Globalizzazione e concorrenza: in Italia i salari giù del 2,9% in 30 anni

Meno risorse per il welfare

Ma per quale motivo la quota del reddito riservata a salari e stipendi non è aumentata in modo proporzionale alla crescita dell’intera torta? In pratica negli ultimi trenta-quaranta anni le spinte che fanno aumentare le retribuzioni, come il rinnovo dei contratti, le misure di alleggerimento fiscale sono state frenate da un vento contrario, quello della concorrenza, della globalizzazione e del progresso tecnologico che, invece, esercitano una pressione al ribasso su stipendi e salari. Prendiamo per esempio i metalmeccanici tedeschi, una delle categorie simbolo dell’industria europea: l’automobile e il suo indotto. Si calcola che il salario dei quattro milioni di addetti iscritti al sindacato Ig Metall abbia perso il 25% del suo valore dal 2018 a oggi. Nel novembre 2022 l’Ig Metall ha ottenuto il rinnovo del contratto, con aumenti dell’8%, da qui al 2024, ma la retribuzione non crescerà abbastanza per recuperare le perdite subite a causa della delocalizzazione di impianti in Paesi dove il costo del lavoro è inferiore a quello della Germania.

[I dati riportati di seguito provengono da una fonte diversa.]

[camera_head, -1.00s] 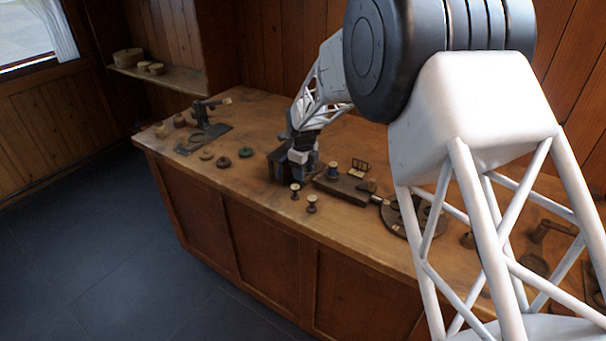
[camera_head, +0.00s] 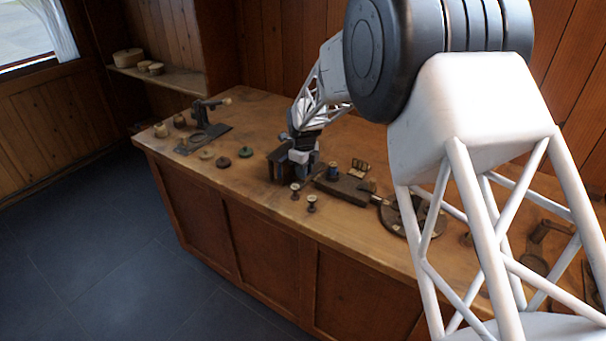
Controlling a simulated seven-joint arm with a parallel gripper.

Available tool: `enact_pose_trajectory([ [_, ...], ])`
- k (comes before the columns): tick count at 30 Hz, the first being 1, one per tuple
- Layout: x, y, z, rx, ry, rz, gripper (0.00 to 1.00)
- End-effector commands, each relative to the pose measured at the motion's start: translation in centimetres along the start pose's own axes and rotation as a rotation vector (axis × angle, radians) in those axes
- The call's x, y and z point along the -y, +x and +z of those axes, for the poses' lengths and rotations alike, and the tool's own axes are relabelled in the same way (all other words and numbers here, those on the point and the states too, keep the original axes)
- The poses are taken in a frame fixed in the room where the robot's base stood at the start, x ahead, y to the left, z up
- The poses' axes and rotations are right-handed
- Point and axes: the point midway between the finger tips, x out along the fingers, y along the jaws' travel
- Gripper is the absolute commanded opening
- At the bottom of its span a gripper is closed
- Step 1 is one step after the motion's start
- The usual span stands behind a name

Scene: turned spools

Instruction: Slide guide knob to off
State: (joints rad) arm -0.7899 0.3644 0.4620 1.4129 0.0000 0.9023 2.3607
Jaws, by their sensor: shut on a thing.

In tutti questi anni per le case automobilistiche (ma non solo) è stato facile mettere i lavoratori con le spalle al muro: o accettate una crescita modesta dei salari, oppure trasferiamo altre fabbriche nei Paesi dove le paghe sono molto più basse La modesta crescita dei salari e i contratti a tempo determinato hanno avuto un effetto anche sul sistema di welfare in Europa. Se il reddito dei lavoratori ristagna, anche il gettito fiscale non cresce abbastanza per coprire le spese sociali, a cominciare dalle pensioni che richiedono sempre più risorse finanziarie a causa dell’invecchiamento della popolazione.

L’avanzata cinese

Sappiamo che la globalizzazione e, in particolare l’ingresso a pieno titolo della Cina nell’area del commercio planetario hanno indotto le aziende a delocalizzare in Paesi con un basso costo della manodopera. Solo in Italia, stando ai dati Istat, tra il 2001 e il 2006 il 13,4% delle nostre imprese ha trasferito almeno una parte della produzione all’estero. Il fenomeno si è attenuato solo negli anni recenti, pur rimanendo rilevante. Tra il 2015 e il 2017 si sono spostate circa 700 aziende industriali e dei servizi, medie e grandi: il 3,3% del totale, il 4,2% se si considera solo il settore manifatturiero.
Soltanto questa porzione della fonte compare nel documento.